How are languages deciphered

MIT researchers have discovered a novel technique for automatically deciphering lost-languages using machine-learning and neural networks.

In their paper, titled: Neural Decipherment via Minimum-Cost Flow: from Ugaritic to Linear B, Jiaming Luo, Yuan Cao, and Regina Barzilay use the new method to decipher two languages: Ugaritic, which dates from the 12th - 14th century BCE, and was discovered in Syria in 1929, and Linear B, the oldest preserved form of written Greek.

As linguist Andrew Robinson wrote in his 2002 book Lost languages: the enigma of the world’s undeciphered scripts, a typical decipherment spans over decades and requires encyclopedic domain knowledge, prohibitive manual effort and sheer luck.

Traditional techniques used to decipher one language are almost never applicable to another, meaning that with new discoveries, decades of work often need to be completed again. This new method has the potential to change that.

The researchers note, “When applied to the decipherment of Ugaritic, we achieve a 5.5% absolute improvement over state-of-the-art results. We also report the first automatic results in deciphering Linear B, a syllabic language related to ancient Greek, where our model correctly translates 67.3% of cognates.”

Cognates are words which share the same etymological origin, and the novel method involves using what is known about how words change over time to predict meaning, and mapping the older texts against what they evolved into. 

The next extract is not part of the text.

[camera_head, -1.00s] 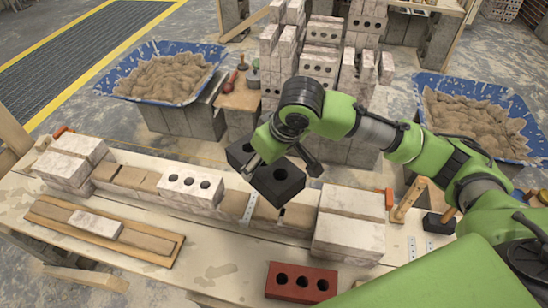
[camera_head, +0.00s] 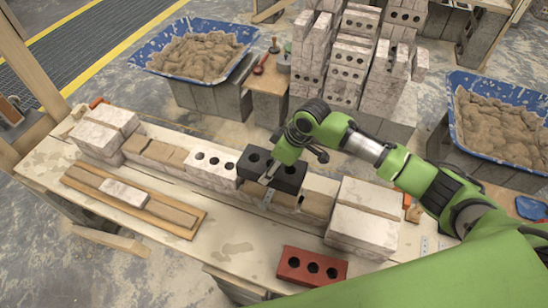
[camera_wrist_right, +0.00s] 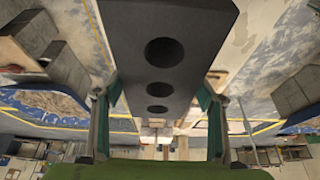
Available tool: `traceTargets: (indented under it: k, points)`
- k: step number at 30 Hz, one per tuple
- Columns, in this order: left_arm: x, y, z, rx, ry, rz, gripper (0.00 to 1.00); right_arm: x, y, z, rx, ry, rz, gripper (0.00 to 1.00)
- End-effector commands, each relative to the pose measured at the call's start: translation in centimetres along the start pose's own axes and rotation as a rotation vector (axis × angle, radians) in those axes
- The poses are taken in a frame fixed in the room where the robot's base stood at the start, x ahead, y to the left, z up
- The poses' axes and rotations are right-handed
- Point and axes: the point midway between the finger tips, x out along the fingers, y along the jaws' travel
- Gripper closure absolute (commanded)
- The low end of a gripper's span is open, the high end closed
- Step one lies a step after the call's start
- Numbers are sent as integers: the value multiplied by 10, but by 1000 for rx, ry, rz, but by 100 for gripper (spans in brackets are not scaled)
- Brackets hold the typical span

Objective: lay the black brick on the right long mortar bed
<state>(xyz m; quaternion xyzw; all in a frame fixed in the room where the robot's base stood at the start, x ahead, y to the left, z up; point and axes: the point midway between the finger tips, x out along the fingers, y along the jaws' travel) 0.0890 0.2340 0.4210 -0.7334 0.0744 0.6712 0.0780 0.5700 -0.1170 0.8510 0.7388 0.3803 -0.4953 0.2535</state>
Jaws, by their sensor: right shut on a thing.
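The black brick (camera_head: 291,177) with holes is held over the wall line on the bench, at the right end of the white three-hole brick (camera_head: 213,166). My right gripper (camera_head: 270,173) is shut on it; the fingers hide part of its middle. In the right wrist view the black brick (camera_wrist_right: 165,25) sits between both fingers (camera_wrist_right: 158,118). The right long mortar bed (camera_head: 317,205) is brown and shows to the right of and below the brick. I cannot tell whether the brick touches the mortar. My left gripper is out of view.
White block stacks stand at the bench's left end (camera_head: 103,132) and right end (camera_head: 362,220). A red brick (camera_head: 311,267) lies at the front edge. A wooden board (camera_head: 185,218) with a pale brick lies front left. Mortar tubs (camera_head: 243,32) and a brick pile (camera_head: 345,68) stand behind.

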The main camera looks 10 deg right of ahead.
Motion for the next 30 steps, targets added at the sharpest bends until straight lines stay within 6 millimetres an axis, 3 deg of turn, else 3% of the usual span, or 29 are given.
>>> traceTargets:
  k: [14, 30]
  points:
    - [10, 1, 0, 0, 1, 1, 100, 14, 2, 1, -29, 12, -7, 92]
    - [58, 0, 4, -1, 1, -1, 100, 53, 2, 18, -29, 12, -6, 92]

Typically machine-learning models need huge datasets to achieve this, this new approach changes that.

The translation is achieved by using a neural sequence-to-sequence model to make comparisons with other known languages, essentially mapping them against each other to capture vocabulary level structural sparsity.

Simplified, it uses what is known about how words are used in context, and in relationship with others, to then find those relationships in the undeciphered language.

Beyond Ugaritic and Linear B, it has also demonstrated significant improvement over existing work on Romance languages, according to the paper’s authors.